Born and raised in Liberty City, Tarrell Alvin McCraney is the executive producer of Moonlight, the film inspired by his play In Moonlight Black Boys Look Blue. He is back in Miami just a few days after the film has won a Golden Globe award for Best Picture. There is Oscar buzz all around McCraney, adding to the considerable mantle of achievement that already drapes his young shoulders. * Generally considered a significant voice in contemporary theater, he is a recipient of the MacArthur Fellowship or “Genius Grant” and has worked with a number of major theater companies such as the Royal Shakespeare Company, the Public Theater in New York and Steppenwolf Theatre. This year, he begins his tenure at the Yale School of Drama as Chair of the Playwriting program.
A graduate of Miami Dade College’s New World School of the Arts (NWSA), McCraney was in town to participate in the school’s 30-year anniversary by directing an evening of play readings of some of his works. The performance was a fundraiser for a grant that helps students pay for the costs associated with auditioning. The cast was comprised of NWSA students, a couple of actors he has worked with professionally in past productions and one faculty member. We caught up with McCraney just before a rehearsal which was also functioning as a Master Class for NWSA students.
Gabriel Riera: Where do you get the audacity to bring these characters forward and tell these stories?
Tarrell Alvin McCraney: The necessity to talk about the world I come from is mitigated mostly by the eradication or annihilation of those images in the rest of the world. If I’m always seeking myself in someone else’s life or story, I begin to diminish what I actually have and come from. It therefore becomes less profitable for the rest of the world. The rest of the world feels like the world you come from is negligible, it’s without merit. As you watch the systemic destruction of where you come from, you realize that the stories that come out of there are equally important to everywhere else.

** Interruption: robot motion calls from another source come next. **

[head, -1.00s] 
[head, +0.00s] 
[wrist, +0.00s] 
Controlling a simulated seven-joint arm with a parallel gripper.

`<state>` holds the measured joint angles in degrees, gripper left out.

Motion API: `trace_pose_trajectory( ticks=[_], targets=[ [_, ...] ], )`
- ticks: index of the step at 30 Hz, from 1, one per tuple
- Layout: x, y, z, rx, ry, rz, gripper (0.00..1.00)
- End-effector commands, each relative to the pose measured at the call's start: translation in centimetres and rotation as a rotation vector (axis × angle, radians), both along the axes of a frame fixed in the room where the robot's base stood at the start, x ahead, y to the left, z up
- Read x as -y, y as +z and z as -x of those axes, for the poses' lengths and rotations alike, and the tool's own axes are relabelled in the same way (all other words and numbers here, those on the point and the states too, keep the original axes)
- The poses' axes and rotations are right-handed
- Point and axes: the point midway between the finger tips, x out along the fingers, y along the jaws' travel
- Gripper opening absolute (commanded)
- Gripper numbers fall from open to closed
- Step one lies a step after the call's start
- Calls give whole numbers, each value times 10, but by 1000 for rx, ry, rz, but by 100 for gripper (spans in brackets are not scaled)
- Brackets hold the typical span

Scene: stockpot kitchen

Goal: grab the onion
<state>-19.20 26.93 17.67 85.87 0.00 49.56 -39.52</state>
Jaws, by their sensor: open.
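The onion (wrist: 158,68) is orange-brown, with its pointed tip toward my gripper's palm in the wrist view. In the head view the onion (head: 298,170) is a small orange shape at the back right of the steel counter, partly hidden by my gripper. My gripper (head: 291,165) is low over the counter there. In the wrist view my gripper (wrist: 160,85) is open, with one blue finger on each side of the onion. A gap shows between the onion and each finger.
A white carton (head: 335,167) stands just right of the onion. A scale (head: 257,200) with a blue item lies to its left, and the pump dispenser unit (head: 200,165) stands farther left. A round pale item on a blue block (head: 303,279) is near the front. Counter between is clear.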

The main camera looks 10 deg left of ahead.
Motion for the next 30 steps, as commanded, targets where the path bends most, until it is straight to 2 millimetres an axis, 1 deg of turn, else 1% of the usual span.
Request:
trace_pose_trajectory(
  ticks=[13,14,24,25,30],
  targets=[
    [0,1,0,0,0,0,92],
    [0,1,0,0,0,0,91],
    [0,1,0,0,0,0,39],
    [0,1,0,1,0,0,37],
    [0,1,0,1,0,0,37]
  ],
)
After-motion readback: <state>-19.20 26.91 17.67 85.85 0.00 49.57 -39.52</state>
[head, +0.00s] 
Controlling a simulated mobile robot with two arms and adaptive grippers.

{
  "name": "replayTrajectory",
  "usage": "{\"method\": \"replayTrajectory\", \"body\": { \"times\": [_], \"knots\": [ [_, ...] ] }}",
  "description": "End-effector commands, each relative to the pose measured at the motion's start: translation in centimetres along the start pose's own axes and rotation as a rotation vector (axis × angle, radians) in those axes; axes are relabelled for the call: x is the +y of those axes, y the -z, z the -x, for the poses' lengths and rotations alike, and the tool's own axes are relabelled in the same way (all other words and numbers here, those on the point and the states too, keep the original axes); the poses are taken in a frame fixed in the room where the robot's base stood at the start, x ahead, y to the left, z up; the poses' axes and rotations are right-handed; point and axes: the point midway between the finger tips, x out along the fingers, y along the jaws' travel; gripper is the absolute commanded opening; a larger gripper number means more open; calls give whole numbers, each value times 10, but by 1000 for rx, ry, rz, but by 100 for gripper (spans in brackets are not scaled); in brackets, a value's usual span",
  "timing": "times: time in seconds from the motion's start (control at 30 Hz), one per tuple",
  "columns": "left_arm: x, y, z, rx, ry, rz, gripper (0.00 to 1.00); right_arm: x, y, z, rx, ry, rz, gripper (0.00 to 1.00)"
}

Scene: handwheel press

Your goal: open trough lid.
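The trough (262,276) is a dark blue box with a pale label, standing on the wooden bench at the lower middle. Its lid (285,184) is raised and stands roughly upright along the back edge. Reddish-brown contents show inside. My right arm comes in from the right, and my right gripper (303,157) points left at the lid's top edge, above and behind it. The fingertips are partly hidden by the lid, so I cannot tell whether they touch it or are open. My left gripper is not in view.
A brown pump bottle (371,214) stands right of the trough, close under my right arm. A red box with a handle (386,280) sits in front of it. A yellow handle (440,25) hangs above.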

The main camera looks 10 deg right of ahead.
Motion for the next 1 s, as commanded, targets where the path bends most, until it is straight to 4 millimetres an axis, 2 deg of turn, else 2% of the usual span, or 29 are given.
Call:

“I could wait around for someone to ask, but you and I both know that no one is sitting around waiting for me to tell stories about poor people.”
GR: Some writers, it seems, have to give themselves permission to express what they need to express. But you’re saying it’s a necessity. It has to be told, it must be told.
TAM: Well, we know in every culture and social location in the world that it is a necessity that those stories be told in order for other people and the people inside to recognize where they come from. That’s why we tell “origin” stories—that’s why every year on December 25th, we tell “the greatest story ever told.”
We live in America, thank God! So far, we still have the freedom to express ourselves in this way. We may not much longer but, for now, we do. We do…as of yesterday… So, while that still belongs to us and we’re allowed to do that, we must use all aspects of ourselves to tell those stories.
The permission is there and the freedom to do it. The need comes from the disappearance of who you are and where you come from. I could wait around for someone to ask, but you and I both know that no one is sitting around waiting for me to tell stories about poor people. Those are hard stories—who wants to hear those stories? Except that when you do tell them, then everybody wants to shout “I’ve seen a world I’ve never seen before!” But of course you’ve seen it. Even coming to work at Government Center or downtown, you walk past abject poverty every day. So why not give the lives of those people the intimacy that you have? Why not share those with you? Because then you start to recognize that you and them are not so far apart…
“I always believed I was an artist. Going to New World here at Miami Dade made that possible.”
GR: Did you always believe that you were a writer or was this a process of becoming?
TAM: I always believed I was an artist. Going to New World here at Miami Dade made that possible. But I’ve always believed I was an artist. I always understood that I was an artist.
GR: How important do you feel it is for artists to get that support and validation early on in life?
TAM: I think early on, artists need practice. That’s the most important thing that artists can be given—the place and the room to practice. And that’s certainly what New World did for me but also other institutions like the African Heritage Cultural Arts Center and the Thomas Armour Youth Ballet—they gave me a place to practice.
GR: It sounds like you’re describing coming to terms with or experiencing failure and success on a daily basis.
TAM: Well, all we’re doing is practicing, right? All we do in art is put a frame around life and life is ever moving and imperfect. So, that’s all we’re doing, practicing. If art were ever perfect, it would cease to exist. In that moment, it is no longer a practice, it’s no longer art, it’s something else. But art is always something that is in a toggle between “almost” and “not quite.” And that’s the beauty of it, we can almost feel something or almost see something as it actually is and walk away and extrapolate more.
I enjoy the practice. I enjoy working with young people. I enjoy working with other artists.
*Since this story was written, Moonlight has been nominated for eight Academy Awards including Best Picture, Best Director, Best Supporting Actress, Best Supporting Actor and Best Adapted Screenplay.